وَأَنْ لَيْسَ لِلإنْسَانِ إِلا مَا سَعَى
“Dan bahwasanya seorang manusia
tiada memperoleh selain apa yang telah diusahakannya.” (QS. An Najm: 39).
Di antara yang diusahakan oleh
manusia adalah anak yang sholih.
Nabi shallallahu ‘alaihi wa
sallam bersabda,
إِنَّ مِنْ أَطْيَبِ مَا أَكَلَ الرَّجُلُ مِنْ
كَسْبِهِ وَوَلَدُهُ مِنْ كَسْبِهِ
“Sesungguhnya yang paling baik
dari makanan seseorang adalah hasil jerih payahnya sendiri. Dan anak merupakan
hasil jerih payah orang tua.” [HR. Abu Daud no. 3528 dan An Nasa-i no. 4451.
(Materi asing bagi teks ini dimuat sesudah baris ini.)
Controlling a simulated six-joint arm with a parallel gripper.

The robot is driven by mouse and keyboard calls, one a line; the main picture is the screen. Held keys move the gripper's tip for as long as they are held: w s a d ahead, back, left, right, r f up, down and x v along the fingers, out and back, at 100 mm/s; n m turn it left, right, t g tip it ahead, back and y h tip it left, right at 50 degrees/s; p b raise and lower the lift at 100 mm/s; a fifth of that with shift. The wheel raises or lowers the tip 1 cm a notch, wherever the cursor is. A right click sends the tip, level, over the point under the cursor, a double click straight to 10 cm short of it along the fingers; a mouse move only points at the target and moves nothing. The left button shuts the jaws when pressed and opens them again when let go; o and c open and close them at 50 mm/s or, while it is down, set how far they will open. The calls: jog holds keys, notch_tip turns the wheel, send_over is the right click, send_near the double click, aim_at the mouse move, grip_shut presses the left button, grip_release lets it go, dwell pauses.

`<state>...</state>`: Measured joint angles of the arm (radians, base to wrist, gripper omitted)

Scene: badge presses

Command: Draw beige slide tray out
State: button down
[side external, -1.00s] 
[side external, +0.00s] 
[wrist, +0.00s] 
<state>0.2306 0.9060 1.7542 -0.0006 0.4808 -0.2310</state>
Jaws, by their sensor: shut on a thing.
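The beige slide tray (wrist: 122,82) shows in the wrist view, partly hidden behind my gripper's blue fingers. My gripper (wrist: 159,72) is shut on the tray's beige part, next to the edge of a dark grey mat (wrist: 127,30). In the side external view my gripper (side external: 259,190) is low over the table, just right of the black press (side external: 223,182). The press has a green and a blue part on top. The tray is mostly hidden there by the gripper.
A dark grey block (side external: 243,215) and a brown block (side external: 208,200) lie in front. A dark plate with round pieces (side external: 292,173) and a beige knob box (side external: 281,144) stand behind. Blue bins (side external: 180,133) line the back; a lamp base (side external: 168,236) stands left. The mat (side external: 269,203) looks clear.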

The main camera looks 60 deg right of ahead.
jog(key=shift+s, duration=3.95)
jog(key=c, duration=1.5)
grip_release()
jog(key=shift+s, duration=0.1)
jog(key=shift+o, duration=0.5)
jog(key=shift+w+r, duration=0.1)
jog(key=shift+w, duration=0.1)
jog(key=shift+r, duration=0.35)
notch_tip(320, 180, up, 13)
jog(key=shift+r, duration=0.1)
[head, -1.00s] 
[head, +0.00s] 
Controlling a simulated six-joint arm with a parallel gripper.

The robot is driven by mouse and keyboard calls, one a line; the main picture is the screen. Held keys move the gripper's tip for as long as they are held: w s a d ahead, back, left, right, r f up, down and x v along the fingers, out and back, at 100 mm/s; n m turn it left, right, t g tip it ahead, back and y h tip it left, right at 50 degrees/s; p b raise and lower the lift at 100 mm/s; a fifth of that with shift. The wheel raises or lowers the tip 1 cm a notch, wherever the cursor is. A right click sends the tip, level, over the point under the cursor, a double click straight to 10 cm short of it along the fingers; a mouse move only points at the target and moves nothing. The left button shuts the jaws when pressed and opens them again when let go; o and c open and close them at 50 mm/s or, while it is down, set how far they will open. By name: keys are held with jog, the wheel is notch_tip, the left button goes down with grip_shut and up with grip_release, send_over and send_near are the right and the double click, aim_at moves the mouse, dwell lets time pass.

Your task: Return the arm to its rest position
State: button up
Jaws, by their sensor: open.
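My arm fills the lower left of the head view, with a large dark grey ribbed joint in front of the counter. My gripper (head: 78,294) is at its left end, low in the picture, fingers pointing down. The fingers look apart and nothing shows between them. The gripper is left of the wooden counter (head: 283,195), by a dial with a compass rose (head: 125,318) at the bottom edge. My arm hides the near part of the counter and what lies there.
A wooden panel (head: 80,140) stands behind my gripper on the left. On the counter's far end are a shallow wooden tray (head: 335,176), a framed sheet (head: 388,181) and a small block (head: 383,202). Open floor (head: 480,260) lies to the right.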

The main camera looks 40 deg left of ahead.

Syaikh Al Albani mengatakan bahwa hadits ini shahih]
Ini berarti amalan dari anaknya yang sholih masih tetap bermanfaat bagi orang tuanya walaupun sudah berada di liang lahat karena anak adalah hasil jerih payah orang tua yang pantas mereka nikmati.
Namun sayang, orang tua saat ini
melupakan modal yang satu ini. Mereka lebih ingin anaknya menjadi seorang
penyanyi atau musisi –sehingga dari kecil sudah dididik les macam-macam-,
dibanding anaknya menjadi seorang da’i atau orang yang dapat memberikan manfaat
pada umat dalam masalah agama. Sehingga orang tua pun lupa dan lalai mendidik
anaknya untuk mempelajari Iqro’ dan Al Qur’an. Sungguh amat merugi jika orang
tua menyia-nyiakan anaknya padahal anak sholih adalah modal utama untuk
mendapatkan aliran pahala walaupun sudah di liang lahat.